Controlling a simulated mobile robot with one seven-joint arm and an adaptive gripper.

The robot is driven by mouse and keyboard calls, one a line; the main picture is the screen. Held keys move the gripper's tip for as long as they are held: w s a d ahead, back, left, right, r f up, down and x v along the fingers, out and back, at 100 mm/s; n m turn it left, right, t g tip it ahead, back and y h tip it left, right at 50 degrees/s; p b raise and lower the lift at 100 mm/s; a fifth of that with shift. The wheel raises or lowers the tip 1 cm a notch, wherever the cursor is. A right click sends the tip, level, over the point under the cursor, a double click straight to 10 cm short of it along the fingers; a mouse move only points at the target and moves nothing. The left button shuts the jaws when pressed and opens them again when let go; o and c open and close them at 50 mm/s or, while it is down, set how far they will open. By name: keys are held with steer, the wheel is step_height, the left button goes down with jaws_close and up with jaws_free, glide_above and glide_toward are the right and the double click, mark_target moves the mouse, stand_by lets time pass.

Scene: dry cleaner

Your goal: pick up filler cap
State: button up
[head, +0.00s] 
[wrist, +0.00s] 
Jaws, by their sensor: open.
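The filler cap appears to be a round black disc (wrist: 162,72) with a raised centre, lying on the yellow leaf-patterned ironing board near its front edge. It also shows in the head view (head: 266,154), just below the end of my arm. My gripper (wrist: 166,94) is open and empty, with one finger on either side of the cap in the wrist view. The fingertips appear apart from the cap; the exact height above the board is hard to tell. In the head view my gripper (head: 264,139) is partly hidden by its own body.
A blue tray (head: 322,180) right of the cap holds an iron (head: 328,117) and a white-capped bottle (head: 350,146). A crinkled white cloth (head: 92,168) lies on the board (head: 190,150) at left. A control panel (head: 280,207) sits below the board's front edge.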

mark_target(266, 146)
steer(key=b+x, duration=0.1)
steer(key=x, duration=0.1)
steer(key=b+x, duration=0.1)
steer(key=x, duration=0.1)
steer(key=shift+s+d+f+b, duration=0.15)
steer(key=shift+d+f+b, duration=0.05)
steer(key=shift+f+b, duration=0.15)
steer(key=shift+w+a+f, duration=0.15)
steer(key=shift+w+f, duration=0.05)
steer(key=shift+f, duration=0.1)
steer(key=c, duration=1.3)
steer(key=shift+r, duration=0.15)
***
Instruction: Reproduce exactly the lines from the line with "Your goal: pick up filler cap" to the line with "[wrist, +0.00s]", both end lines included.

Solution for this task:
Your goal: pick up filler cap
State: button up
[head, +0.00s] 
[wrist, +0.00s] 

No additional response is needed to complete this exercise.